From NDL “What’s New” Post by Sawako Hanyu, Ph.D, Librarian of the National Diet Library
If we take into account of the fact that library materials as fundamentals of the library are undergoing a dramatic transformation, both in quality and quantity, libraries today are faced with the task of adapting proactively to such considerable changes in how they must operate. Given this background, there are two basic intentions behind our adoption of “universal access” as the concept incorporated in the National Diet Library’s new vision for the next midterm plan.
The first of these is to compile a plan for ensuring multi-faceted and continuous access to library materials over the long term. The second is to anticipate increased demand for access to our library materials from patrons in countries all around the world.
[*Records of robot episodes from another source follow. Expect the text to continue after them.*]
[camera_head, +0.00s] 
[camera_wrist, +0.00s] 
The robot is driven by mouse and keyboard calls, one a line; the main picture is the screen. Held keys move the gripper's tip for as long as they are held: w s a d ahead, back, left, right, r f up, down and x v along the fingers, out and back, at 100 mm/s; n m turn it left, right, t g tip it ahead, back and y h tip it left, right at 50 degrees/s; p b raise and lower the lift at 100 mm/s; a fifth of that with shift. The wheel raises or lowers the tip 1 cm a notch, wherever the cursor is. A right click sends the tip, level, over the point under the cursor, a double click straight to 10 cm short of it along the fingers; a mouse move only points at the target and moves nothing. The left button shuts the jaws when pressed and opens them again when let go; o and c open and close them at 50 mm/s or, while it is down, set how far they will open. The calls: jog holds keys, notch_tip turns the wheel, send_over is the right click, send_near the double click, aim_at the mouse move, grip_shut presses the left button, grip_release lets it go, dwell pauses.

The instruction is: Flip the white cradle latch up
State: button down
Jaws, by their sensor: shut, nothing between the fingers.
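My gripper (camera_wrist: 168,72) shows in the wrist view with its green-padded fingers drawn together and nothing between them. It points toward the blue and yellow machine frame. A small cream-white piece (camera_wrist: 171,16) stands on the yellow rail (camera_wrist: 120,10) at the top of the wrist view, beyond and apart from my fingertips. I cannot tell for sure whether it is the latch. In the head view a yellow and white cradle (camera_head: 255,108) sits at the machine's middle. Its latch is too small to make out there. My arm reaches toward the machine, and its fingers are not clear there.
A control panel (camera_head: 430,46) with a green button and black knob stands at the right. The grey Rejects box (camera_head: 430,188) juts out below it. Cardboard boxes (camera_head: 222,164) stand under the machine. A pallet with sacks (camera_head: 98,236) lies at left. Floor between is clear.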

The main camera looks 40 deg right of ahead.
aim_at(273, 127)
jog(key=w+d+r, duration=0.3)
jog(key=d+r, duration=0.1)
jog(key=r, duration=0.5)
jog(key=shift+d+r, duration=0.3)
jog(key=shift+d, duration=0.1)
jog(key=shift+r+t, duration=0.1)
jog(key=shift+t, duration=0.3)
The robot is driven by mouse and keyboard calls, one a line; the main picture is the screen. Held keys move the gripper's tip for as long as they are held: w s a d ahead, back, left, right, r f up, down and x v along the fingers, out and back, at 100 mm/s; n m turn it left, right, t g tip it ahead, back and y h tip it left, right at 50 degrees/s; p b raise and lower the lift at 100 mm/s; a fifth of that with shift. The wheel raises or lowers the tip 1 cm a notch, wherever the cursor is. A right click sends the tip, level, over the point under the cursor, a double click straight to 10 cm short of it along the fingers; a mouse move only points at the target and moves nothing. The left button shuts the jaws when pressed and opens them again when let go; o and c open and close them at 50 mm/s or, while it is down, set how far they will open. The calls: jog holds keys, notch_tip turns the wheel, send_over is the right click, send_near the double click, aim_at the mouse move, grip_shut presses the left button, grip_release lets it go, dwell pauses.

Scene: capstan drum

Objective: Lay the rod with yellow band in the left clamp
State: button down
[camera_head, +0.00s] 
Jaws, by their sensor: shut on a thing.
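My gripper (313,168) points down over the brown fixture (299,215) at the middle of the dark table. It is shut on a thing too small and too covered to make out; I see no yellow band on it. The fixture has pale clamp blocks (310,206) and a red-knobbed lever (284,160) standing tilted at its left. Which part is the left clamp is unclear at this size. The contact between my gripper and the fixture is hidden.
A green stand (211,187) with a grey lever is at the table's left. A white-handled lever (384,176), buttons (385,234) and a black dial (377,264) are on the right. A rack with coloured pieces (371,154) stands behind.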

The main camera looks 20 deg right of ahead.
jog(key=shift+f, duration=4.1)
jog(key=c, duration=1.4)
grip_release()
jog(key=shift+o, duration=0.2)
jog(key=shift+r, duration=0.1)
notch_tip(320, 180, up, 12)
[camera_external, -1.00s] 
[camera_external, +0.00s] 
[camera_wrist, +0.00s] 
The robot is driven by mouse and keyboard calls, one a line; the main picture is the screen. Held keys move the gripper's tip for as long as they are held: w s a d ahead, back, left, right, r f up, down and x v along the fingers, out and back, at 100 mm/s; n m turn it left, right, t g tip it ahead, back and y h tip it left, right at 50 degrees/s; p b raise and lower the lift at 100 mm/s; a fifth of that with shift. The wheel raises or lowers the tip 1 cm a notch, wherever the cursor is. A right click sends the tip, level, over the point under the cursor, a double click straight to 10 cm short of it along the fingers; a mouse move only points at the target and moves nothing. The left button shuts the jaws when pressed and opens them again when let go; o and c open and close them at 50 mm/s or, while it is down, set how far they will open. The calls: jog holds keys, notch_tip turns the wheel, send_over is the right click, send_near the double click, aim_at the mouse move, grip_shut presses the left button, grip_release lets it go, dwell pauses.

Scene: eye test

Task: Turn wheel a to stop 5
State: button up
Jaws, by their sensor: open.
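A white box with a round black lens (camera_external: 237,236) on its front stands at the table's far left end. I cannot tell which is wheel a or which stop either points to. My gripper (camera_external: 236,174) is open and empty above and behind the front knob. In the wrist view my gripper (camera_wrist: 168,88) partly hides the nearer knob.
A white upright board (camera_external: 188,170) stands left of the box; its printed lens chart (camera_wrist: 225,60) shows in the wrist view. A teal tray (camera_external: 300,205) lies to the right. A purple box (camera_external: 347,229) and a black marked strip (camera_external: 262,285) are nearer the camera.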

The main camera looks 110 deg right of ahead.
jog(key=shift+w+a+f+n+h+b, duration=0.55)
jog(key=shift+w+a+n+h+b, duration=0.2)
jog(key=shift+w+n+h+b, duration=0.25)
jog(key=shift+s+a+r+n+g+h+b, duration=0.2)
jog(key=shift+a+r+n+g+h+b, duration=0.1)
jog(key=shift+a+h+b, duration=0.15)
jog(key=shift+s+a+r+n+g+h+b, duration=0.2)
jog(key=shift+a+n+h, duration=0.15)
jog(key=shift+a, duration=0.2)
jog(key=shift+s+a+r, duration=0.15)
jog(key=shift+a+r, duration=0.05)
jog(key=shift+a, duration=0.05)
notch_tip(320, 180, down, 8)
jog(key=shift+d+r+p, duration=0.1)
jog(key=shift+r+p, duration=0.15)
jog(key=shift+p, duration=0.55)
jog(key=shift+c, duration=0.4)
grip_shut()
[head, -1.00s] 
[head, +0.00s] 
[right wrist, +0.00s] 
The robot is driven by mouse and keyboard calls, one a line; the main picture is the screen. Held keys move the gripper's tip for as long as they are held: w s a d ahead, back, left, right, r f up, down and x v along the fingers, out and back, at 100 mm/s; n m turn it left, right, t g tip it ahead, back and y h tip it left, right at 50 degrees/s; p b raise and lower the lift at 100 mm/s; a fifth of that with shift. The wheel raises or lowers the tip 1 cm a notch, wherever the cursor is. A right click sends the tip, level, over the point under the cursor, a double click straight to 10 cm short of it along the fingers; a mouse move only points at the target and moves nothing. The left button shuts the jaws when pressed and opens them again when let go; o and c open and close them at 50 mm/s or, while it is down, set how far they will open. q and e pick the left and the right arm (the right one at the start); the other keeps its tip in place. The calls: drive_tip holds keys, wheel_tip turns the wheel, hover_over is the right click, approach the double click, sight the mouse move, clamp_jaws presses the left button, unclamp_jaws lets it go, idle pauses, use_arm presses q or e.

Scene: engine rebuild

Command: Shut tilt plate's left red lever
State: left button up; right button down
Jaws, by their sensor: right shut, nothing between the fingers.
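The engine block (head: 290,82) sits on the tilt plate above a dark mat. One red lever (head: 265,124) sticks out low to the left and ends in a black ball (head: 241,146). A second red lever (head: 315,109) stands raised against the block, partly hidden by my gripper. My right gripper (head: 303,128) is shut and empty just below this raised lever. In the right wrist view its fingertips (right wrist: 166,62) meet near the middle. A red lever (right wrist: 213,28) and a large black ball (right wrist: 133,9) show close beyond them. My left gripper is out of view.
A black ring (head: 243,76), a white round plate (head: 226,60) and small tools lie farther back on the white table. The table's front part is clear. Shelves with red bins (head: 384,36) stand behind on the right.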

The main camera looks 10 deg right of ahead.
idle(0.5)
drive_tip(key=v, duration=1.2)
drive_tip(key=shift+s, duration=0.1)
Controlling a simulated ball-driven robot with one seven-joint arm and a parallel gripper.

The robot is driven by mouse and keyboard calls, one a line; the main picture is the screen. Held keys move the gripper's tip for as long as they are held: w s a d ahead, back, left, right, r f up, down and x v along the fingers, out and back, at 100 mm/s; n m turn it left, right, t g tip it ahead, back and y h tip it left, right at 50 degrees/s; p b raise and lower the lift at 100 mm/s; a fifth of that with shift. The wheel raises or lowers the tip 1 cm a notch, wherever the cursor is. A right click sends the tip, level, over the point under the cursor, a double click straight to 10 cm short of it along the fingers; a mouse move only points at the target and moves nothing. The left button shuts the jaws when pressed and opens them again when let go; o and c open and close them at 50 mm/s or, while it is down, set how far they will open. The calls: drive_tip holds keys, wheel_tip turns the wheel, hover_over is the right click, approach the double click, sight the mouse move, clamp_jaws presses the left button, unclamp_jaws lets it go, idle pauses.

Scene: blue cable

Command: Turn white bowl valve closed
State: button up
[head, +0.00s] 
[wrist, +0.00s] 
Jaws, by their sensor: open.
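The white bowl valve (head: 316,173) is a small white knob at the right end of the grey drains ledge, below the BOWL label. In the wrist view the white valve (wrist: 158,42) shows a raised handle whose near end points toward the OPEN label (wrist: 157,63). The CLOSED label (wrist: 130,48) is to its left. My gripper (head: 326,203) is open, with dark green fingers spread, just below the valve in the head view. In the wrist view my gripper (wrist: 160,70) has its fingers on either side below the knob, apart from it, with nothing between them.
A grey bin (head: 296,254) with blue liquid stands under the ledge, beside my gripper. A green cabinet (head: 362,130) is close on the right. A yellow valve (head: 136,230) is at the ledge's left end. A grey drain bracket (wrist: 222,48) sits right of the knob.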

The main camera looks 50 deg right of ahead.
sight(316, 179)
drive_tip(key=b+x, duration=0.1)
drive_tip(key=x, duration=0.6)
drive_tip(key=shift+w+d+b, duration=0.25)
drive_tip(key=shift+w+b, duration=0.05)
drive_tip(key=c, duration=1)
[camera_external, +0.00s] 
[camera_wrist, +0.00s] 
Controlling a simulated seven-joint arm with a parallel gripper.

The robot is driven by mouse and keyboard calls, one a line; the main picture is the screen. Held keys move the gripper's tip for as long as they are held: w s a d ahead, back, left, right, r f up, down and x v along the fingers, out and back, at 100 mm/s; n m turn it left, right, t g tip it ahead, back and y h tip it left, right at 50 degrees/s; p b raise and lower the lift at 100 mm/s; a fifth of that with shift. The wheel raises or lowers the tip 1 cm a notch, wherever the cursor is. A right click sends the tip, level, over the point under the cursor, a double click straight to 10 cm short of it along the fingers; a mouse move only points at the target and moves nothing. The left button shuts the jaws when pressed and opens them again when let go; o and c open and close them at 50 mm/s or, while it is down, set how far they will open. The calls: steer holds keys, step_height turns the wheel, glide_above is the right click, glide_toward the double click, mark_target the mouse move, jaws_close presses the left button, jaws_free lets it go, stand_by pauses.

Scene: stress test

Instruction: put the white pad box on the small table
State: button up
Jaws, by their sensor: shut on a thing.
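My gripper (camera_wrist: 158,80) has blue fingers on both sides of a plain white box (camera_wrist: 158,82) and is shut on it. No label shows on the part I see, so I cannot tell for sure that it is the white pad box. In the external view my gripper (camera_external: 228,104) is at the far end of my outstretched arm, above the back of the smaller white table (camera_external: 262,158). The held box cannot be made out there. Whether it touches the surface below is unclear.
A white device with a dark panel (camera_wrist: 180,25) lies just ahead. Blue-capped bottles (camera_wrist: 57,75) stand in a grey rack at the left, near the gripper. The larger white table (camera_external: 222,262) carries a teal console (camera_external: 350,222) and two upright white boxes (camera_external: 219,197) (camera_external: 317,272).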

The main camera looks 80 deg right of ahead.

There are three major roles of the National Diet Library that have not changed since the library’s inception. These include providing support to Diet members and their staff, acquiring and preserving library materials and information, and providing the public with access to information resources. In our next midterm plan, we place strong emphasis on achieving future improvement in our overall performance in these areas while focusing on the following four goals.
1. To improve utility in terms of how patrons are able to access library information and materials.
2. To strengthen our organization in a manner that enables all our employees to utilize the full range of their abilities.
3. To promote collaboration with other institutions and organizations in expanding and enhancing our information infrastructure.
4. To distribute comprehensive information about the services at each of our facilities, thereby gaining enhanced understanding of the major roles of the National Diet Library.
Since becoming Librarian, I have made every effort to communicate directly with as many of our staff members as possible. Thus far, I have participated in more than 50 discussions with over 500 staff members. And after thinking about the things that were discussed during these meetings, I decided that “universal access” was the most suitable concept for our new vision.